Organizations such as the National Oceanic and Atmospheric Association (NOAA) and Aurora Hunter provide northern lights forecasts based on solar activity and the alignment of the Earth and sun.
Where to Camp and See the Northern Lights
Pictured Rocks National Seashore, Michigan
Pictured Rocks National Lakeshore, located on the southern coast of Lake Superior, is a stunning spot to take in the northern lights. By day, the turquoise water beckons kayakers and hikers along the shore and by night, the sky comes to life. The best months to catch the northern lights at Pictured Rocks are October, November, and April.
Where to Camp
- The Pictured Lakes National Lakeshore campgrounds of Little Beaver Lake, Hurricane River, and Twelvemile Beach are open from May 15 to October 15.
- Catchin’ Crickets Campground located in nearby Shingleton, Michigan, is open year-round with limited services.
Voyageurs National Park, Minnesota
Voyageurs National Park is a stunning but remote national park on the border of Canada and Minnesota.

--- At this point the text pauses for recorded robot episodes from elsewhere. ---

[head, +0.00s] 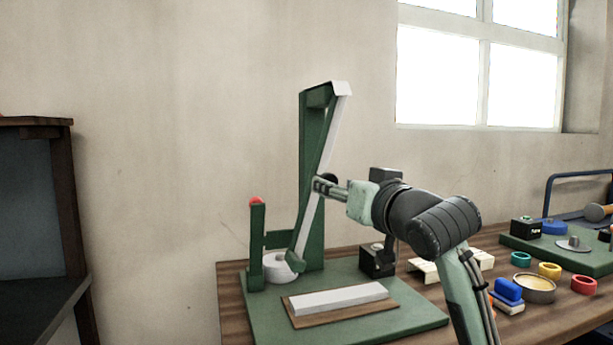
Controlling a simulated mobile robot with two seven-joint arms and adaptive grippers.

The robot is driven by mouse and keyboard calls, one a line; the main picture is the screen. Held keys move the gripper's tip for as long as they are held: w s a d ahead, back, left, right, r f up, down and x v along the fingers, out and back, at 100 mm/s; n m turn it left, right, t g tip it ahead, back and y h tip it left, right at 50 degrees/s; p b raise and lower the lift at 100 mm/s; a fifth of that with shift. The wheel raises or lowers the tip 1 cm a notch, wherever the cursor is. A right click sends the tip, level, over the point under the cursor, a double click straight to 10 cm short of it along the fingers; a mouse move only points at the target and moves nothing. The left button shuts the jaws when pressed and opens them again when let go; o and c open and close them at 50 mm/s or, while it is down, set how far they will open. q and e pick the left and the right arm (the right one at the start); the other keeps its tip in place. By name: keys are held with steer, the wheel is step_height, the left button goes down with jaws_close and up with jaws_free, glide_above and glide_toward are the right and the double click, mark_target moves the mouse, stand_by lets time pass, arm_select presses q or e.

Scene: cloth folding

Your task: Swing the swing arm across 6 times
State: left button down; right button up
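The swing arm (326,132) is a long pale bar hung from the top of a tall green post (307,150). My left gripper is not in view.
The stand is on a green base (262,318) on a wooden table (231,290). A white bar (338,299) lies on a brown board, and a white ring (278,270) sits behind. A black block (376,262) is at right. Coloured rings and blocks fill the table's right side.

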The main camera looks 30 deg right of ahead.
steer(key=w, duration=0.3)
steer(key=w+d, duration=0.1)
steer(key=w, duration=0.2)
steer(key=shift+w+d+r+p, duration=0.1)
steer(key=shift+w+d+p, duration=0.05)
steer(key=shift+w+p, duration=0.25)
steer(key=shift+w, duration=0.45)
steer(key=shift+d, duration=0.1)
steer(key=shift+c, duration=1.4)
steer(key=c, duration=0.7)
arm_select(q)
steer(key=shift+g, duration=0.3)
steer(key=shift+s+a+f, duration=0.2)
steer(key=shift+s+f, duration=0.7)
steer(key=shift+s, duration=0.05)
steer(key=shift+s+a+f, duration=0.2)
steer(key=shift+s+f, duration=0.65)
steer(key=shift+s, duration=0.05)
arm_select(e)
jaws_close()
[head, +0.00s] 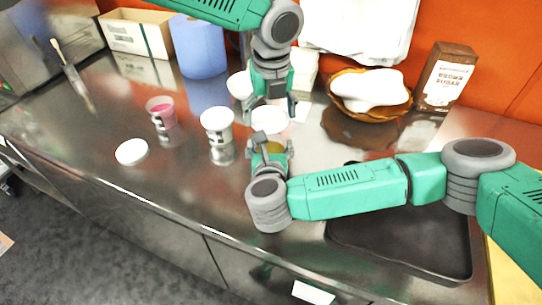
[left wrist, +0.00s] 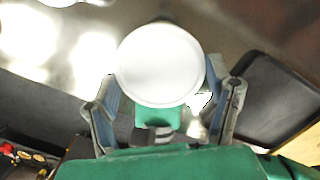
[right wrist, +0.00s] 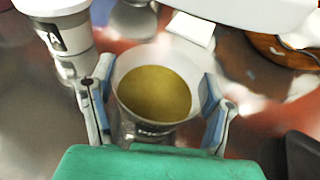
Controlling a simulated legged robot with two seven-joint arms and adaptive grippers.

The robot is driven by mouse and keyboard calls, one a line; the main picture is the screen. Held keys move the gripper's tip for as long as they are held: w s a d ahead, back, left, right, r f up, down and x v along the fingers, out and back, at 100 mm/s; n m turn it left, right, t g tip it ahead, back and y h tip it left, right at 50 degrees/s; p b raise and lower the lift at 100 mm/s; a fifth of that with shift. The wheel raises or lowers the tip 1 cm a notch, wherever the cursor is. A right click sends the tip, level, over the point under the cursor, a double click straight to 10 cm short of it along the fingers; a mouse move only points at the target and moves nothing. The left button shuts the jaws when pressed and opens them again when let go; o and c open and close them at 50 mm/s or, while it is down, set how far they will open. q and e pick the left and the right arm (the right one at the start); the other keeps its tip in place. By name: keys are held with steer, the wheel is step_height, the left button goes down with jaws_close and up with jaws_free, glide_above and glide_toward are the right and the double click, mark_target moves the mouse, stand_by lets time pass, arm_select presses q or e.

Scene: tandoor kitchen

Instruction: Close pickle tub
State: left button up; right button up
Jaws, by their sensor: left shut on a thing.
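The pickle tub (right wrist: 155,85) is open at the top with yellow-green contents. It stands between the fingers of my right gripper (right wrist: 158,95), one finger close on each side; whether they grip it is unclear. In the head view my right gripper (head: 269,150) hides much of the tub (head: 272,146). My left gripper (head: 270,96) is shut on a round white lid (head: 268,121), held above and behind the tub, apart from its rim. In the left wrist view the lid (left wrist: 161,64) lies between the fingertips of my left gripper (left wrist: 163,95).
A white tub (head: 217,122), a pink-filled cup (head: 160,110) and another white lid (head: 132,151) stand to the left. A bowl (head: 372,112) and a brown sugar box (head: 446,78) are at back right. A black tray (head: 410,250) lies under my right arm.

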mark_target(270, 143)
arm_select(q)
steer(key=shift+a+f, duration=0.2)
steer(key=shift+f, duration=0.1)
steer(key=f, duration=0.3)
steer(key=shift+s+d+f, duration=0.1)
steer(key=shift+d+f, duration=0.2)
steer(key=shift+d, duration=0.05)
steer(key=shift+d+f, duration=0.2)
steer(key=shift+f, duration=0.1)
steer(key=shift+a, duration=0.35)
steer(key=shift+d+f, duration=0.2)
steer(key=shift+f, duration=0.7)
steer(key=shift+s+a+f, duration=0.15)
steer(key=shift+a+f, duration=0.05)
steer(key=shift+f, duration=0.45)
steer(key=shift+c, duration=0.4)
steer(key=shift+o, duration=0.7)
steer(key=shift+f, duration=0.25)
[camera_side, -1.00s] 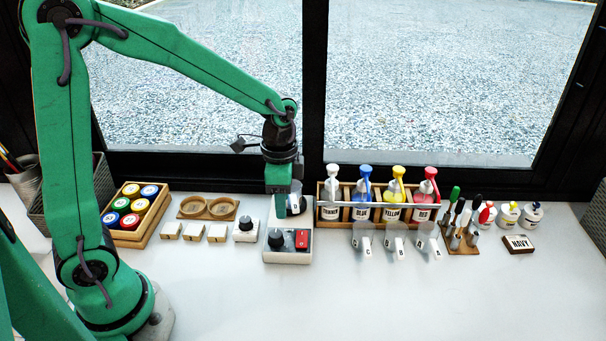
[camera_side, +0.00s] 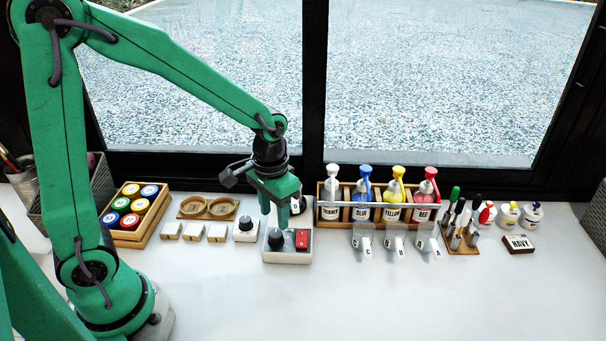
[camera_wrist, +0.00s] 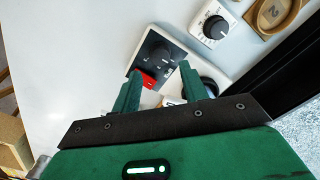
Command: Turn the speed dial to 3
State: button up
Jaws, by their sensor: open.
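A white control box (camera_side: 288,257) stands near the middle of the table, with a round black dial (camera_side: 275,239) on its left and a red rocker switch (camera_side: 302,238) on its right. In the wrist view the black dial (camera_wrist: 161,54) lies ahead of my fingers, with faint marks around it too small to read. The red switch (camera_wrist: 147,78) is partly hidden by a finger. My gripper (camera_side: 273,214) is open and empty, above and behind the box; its fingers (camera_wrist: 159,84) show apart in the wrist view and do not hold the dial.
A smaller white box with a dial (camera_side: 246,229) stands just left. Something black and white (camera_side: 297,204) sits close behind my gripper. A bottle rack (camera_side: 375,212) is to the right, with several clear cups before it. The table's front is clear.

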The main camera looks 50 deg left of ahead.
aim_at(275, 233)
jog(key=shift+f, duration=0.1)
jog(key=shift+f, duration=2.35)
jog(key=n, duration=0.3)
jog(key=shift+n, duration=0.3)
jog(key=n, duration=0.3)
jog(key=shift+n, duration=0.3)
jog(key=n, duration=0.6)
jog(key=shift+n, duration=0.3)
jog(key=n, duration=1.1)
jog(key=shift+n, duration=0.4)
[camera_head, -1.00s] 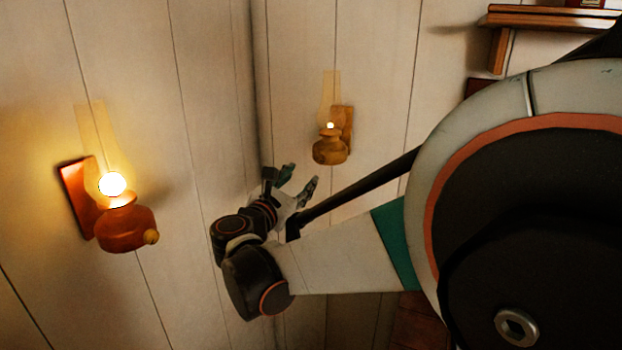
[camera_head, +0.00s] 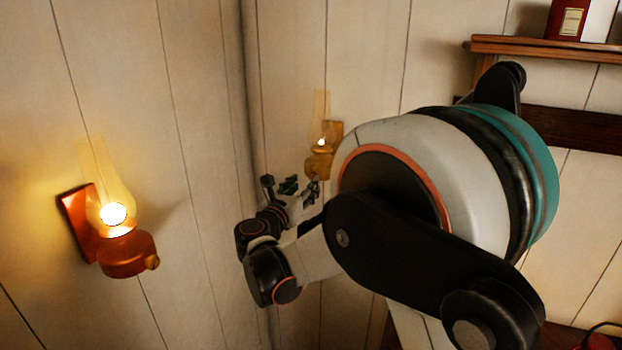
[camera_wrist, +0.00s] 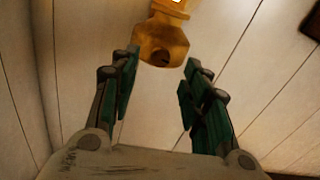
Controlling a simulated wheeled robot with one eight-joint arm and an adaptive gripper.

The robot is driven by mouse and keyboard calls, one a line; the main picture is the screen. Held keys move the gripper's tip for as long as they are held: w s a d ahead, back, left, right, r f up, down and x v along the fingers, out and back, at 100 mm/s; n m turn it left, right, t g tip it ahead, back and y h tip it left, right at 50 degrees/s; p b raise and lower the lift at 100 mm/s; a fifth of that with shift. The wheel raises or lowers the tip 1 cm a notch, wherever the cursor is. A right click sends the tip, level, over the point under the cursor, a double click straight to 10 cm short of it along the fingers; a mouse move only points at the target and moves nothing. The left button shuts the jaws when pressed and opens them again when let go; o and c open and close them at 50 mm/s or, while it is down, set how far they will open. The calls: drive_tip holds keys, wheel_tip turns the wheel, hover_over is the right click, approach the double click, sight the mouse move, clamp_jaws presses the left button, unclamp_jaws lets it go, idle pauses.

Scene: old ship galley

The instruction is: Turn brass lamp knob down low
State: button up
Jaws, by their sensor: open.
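A yellowish brass wall lamp (camera_head: 319,165) hangs on the back wall, its small flame lit inside a tall glass chimney. Its base also shows at the top of the wrist view (camera_wrist: 161,36), with a dark round spot on its lower front that may be the knob. My gripper (camera_head: 300,187) is just below and left of this lamp in the head view. In the wrist view my gripper (camera_wrist: 159,72) is open and empty, its green-padded fingers to either side below the lamp base. I cannot tell how far away the lamp is.
A second, orange lamp (camera_head: 125,256) burns brightly on the left wall, with a round knob (camera_head: 152,262) at its right. A wooden shelf (camera_head: 545,48) with a red box (camera_head: 568,20) is at upper right. The wall between the lamps is bare.

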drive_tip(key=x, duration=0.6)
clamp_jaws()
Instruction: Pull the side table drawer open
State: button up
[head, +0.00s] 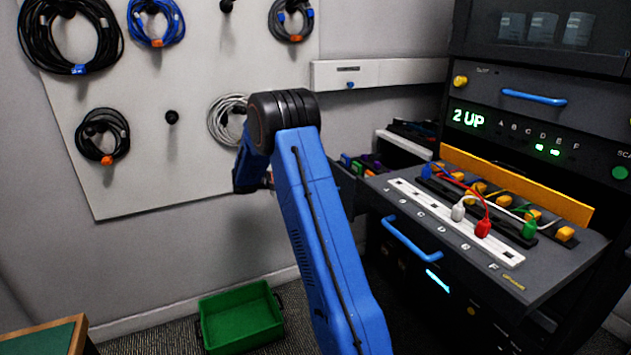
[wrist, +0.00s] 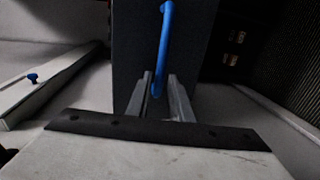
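A dark panel (wrist: 125,40), seemingly the side table drawer's front, fills the middle of the wrist view. Its blue bar handle (wrist: 167,40) runs up and down in that picture. My gripper (wrist: 160,77) is open, with its two grey fingers on either side of the handle's lower end. Gaps show between handle and fingers, and I see no firm grip. In the head view, a dark side face (head: 344,188) shows just right of my blue arm. My arm hides the handle and most of the gripper there. How far the drawer stands out is unclear.
A white wall box (head: 385,73) with a blue knob is behind; it also shows in the wrist view (wrist: 45,88). The black rack (head: 545,130) and its sloped socket panel (head: 565,262) are at right. A green bin (head: 240,318) sits on the floor. Cable coils hang on the wall board.

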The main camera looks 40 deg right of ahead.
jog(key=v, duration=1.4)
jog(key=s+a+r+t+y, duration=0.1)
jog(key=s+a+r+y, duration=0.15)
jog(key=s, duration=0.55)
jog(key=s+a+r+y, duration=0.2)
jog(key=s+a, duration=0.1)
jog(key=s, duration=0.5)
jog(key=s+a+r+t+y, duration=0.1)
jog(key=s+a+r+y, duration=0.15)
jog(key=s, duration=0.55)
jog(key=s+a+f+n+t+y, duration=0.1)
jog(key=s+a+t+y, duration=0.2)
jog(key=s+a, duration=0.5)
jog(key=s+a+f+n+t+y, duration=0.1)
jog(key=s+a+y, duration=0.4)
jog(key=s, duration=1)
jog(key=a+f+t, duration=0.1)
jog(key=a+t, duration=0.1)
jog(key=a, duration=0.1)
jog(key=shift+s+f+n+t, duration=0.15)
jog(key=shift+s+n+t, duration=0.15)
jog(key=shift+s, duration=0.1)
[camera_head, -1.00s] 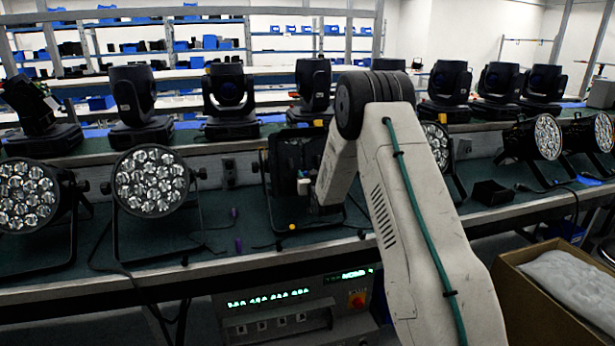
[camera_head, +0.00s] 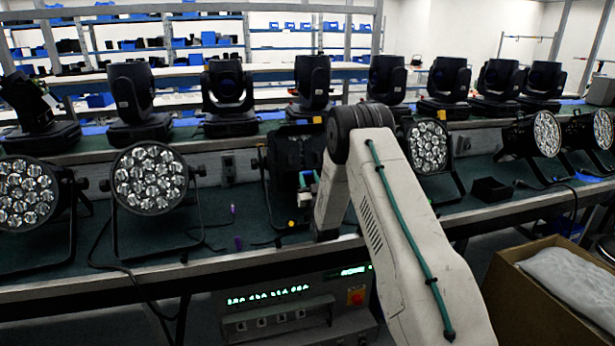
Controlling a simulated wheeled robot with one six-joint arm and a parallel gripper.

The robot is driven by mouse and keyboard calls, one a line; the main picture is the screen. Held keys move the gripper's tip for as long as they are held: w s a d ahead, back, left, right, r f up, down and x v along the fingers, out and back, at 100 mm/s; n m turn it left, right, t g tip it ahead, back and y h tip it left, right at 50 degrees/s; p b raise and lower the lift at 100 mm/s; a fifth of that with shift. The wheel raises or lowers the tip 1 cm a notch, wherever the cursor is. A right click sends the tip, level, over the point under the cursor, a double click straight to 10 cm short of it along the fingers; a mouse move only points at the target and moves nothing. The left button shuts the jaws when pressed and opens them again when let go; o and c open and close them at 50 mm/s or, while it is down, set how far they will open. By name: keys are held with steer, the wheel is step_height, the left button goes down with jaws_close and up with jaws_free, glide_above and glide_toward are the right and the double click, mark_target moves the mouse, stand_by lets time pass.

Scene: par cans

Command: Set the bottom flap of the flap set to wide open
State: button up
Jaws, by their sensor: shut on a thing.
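The flap set (camera_head: 287,153) is black and sits on the front of the par can in the middle of the bench, left of my arm. My gripper (camera_head: 305,184) is at its lower front, small and partly covered by my arm. It is shut on the dark bottom flap, but the flap's edge and the fingertips are hard to make out against the black can. The flap's exact angle cannot be told.
Lit-faced par cans stand on both sides, one at left (camera_head: 150,178) and one just right of my arm (camera_head: 427,146). Moving-head lights (camera_head: 228,97) line the shelf behind. Cables lie on the green bench top (camera_head: 215,225). A cardboard box (camera_head: 540,295) stands at front right.

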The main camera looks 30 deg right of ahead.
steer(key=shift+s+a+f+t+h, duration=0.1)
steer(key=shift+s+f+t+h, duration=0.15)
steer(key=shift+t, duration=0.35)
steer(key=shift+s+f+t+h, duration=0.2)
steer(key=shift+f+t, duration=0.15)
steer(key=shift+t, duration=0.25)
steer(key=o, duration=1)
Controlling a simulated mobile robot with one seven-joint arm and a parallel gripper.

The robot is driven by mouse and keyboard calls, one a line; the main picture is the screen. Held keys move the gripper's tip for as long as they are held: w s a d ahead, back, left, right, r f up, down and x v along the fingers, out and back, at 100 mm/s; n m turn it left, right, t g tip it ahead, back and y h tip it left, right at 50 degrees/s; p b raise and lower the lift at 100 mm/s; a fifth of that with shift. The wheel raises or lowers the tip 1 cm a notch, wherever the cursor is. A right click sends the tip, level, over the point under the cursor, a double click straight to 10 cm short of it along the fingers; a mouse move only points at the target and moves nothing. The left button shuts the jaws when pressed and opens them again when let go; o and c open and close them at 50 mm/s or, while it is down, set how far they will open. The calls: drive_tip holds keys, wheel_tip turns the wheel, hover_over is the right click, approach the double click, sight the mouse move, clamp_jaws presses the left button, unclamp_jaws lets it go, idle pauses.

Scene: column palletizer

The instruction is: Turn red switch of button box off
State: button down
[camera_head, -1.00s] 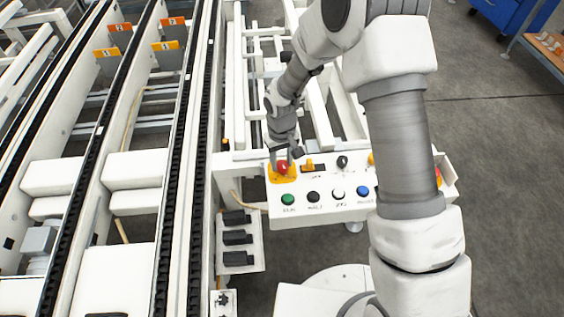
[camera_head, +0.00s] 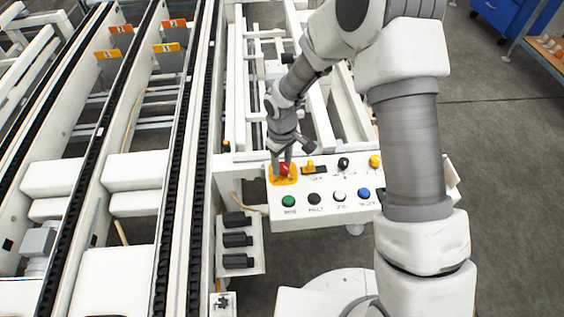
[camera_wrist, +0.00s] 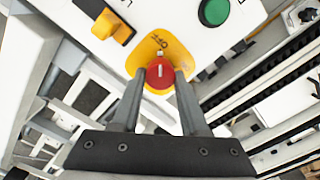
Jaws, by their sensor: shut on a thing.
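The white button box (camera_head: 325,208) stands in the middle of the head view. Its red switch (camera_head: 285,169) sits on a yellow plate (camera_head: 284,181) at the box's far left corner. In the wrist view the red switch (camera_wrist: 160,73) shows a white mark on its face. My gripper (camera_head: 282,165) reaches down onto the switch from behind. In the wrist view my gripper (camera_wrist: 160,75) has one finger on each side of the red switch and is shut on it. The fingers hide part of the switch's sides.
The box also carries an orange switch (camera_head: 310,166), a black knob (camera_head: 343,163), a yellow button (camera_head: 375,161), and green (camera_head: 288,201), black (camera_head: 314,197), white (camera_head: 339,195) and blue (camera_head: 363,193) buttons. A conveyor (camera_head: 185,160) runs along the left. My arm covers the box's right part.

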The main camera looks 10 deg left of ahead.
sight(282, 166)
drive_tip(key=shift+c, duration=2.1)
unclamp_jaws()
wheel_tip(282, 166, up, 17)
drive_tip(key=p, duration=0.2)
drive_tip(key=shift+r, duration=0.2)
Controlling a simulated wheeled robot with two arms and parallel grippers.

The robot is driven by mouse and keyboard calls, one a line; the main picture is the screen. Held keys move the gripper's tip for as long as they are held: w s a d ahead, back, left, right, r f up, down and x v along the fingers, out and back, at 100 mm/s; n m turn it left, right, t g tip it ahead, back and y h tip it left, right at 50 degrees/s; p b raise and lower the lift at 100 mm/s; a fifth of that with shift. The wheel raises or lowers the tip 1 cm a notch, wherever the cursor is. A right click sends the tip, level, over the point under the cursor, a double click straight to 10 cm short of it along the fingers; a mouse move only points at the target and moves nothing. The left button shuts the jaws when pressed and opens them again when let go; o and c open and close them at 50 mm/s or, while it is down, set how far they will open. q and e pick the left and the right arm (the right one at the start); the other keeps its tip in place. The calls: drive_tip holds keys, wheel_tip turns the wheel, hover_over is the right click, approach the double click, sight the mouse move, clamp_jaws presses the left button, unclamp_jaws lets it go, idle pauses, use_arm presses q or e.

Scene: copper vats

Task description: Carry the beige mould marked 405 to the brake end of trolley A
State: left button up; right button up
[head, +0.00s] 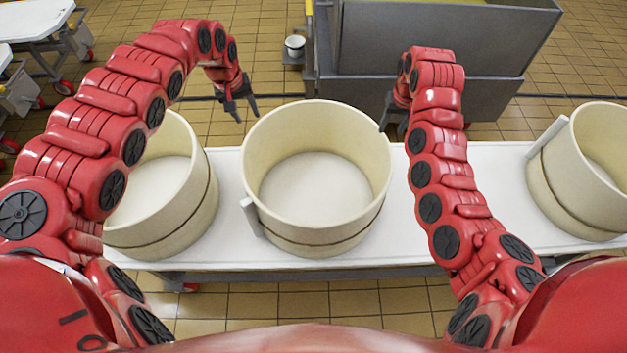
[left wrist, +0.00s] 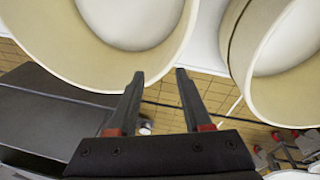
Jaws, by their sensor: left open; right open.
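Three beige round moulds stand on a white-topped trolley (head: 406,243): a middle mould (head: 315,240), a left mould (head: 185,228) partly behind my left arm, and a right mould (head: 560,190) cut by the picture edge. No number is readable on any, nor a trolley letter. My left gripper (head: 244,113) is open and empty, beyond the gap between the left and middle moulds. In the left wrist view its fingers (left wrist: 159,75) point between the middle mould (left wrist: 90,72) and the left mould (left wrist: 240,62). My right gripper (head: 393,122) is open beside the middle mould's far right rim, its fingertips partly hidden.
A large grey vat (head: 440,45) stands close behind the trolley. A small white pot (head: 295,46) is beside it. Other white tables with red wheels (head: 64,87) stand at far left. The trolley top is bare between the middle and right moulds.

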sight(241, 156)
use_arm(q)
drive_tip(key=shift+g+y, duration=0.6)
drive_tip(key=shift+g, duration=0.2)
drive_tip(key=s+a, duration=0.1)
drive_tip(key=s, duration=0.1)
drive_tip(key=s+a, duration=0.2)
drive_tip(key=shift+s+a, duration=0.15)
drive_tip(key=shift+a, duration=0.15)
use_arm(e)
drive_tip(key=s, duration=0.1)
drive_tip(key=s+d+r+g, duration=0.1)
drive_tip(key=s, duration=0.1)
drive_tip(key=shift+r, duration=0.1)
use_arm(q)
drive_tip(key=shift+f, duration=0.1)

Its far northern latitude makes the park a challenge to get to, but once you’re there, a little luck may produce the exact type of light show you’re after.
It’s possible to see the northern lights year-round in Voyageurs, though you’re most likely to see them in winter’s darkest skies.
Want a unique winter thrill? Try driving an ice road across a frozen lake in Voyageurs National Park
Where to Camp
Voyageur National Park’s campgrounds are accessible by watercraft only, so most RVers choose to stay outside of the park.
- Woodenfrog Campground located in Kabetogama State Forest is a popular choice for its peaceful and private sites with cell phone service.
- Ash Riviera Resort offers full hookups, WiFi, and is pet friendly.
Glacier National Park, Montana
The clear and light-pollution-free skies around Glacier National Park make it an ideal spot to see the northern lights. Though it’s hard to think of Montana as anything but northern, it’s located on the southern range of the aurora borealis’ regular reach. Keep a close eye on the aurora forecast to time your trip to Glacier, where the best viewing seasons are fall, winter, and spring.
Where to Camp
- Most campgrounds located in and around the national park are open from May through September. Check out Many Glacier, Fish Creek, and St. Mary campgrounds.
- Apgar Campground offers one loop of first-come, first-served camping through the winter. There’s a vault toilet but no other services.
How and Where to Get a First-Come, First-Served Campsite
Banff, Alberta, Canada
Cross the border into Canada for even more opportunities to check out the northern lights. Head to the popular destination of Banff for the chance to see the lights shine above the Canadian Rockies’ jagged peaks. You’re most likely to see the aurora borealis from October to May, but you might luck out and see them in summer.
Where to Camp
- Excellent summer camping abounds in and around Banff. Try Tunnel Mountain Trailer Court and Bow Valley Campground.
- In the winter, check out Lake Louise Hard-Sided Trailer and Tunnel Mountain Village II campgrounds.
The Ultimate Guide to RVing in Canada
Whitehorse, Yukon, Canada
Whitehorse, located in Canada’s Yukon territory, is a hot spot for northern lights. The viewing season runs from mid-August to mid-April, but unless you’re planning on spending the entire winter in the northern reaches, it’s best to see them as early as you can and then head south for the long haul back to the U.S.
Where to Camp
- Settle in for a night or two at Robert Service Campground or Long Lake Overlook.
There are many other places to chase the northern lights in the U.S.and Canada. Check out Denali National Park, Headlands International Dark Sky Park, Acadia National Park, and Idaho’s Northern Panhandle.